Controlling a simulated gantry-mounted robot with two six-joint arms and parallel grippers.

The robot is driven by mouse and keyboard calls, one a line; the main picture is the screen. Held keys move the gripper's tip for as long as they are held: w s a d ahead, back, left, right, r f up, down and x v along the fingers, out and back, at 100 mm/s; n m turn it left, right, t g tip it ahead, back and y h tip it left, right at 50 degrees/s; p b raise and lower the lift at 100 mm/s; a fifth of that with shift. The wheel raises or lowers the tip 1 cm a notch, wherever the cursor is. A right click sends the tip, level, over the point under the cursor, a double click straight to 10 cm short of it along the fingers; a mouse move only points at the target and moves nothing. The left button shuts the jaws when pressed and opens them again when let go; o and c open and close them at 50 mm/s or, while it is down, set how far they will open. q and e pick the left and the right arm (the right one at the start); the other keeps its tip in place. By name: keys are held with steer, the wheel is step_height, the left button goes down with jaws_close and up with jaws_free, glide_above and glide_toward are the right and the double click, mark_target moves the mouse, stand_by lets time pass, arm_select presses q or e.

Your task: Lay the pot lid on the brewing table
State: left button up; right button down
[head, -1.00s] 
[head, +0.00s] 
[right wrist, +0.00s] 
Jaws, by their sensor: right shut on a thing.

+ + + + +

● Given problem
Reproduce the data, keeping every line exactly the same.

● Worked solution
Controlling a simulated gantry-mounted robot with two six-joint arms and parallel grippers.

The robot is driven by mouse and keyboard calls, one a line; the main picture is the screen. Held keys move the gripper's tip for as long as they are held: w s a d ahead, back, left, right, r f up, down and x v along the fingers, out and back, at 100 mm/s; n m turn it left, right, t g tip it ahead, back and y h tip it left, right at 50 degrees/s; p b raise and lower the lift at 100 mm/s; a fifth of that with shift. The wheel raises or lowers the tip 1 cm a notch, wherever the cursor is. A right click sends the tip, level, over the point under the cursor, a double click straight to 10 cm short of it along the fingers; a mouse move only points at the target and moves nothing. The left button shuts the jaws when pressed and opens them again when let go; o and c open and close them at 50 mm/s or, while it is down, set how far they will open. q and e pick the left and the right arm (the right one at the start); the other keeps its tip in place. By name: keys are held with steer, the wheel is step_height, the left button goes down with jaws_close and up with jaws_free, glide_above and glide_toward are the right and the double click, mark_target moves the mouse, stand_by lets time pass, arm_select presses q or e.

Your task: Lay the pot lid on the brewing table
State: left button up; right button down
[head, -1.00s] 
[head, +0.00s] 
[right wrist, +0.00s] 
Jaws, by their sensor: right shut on a thing.

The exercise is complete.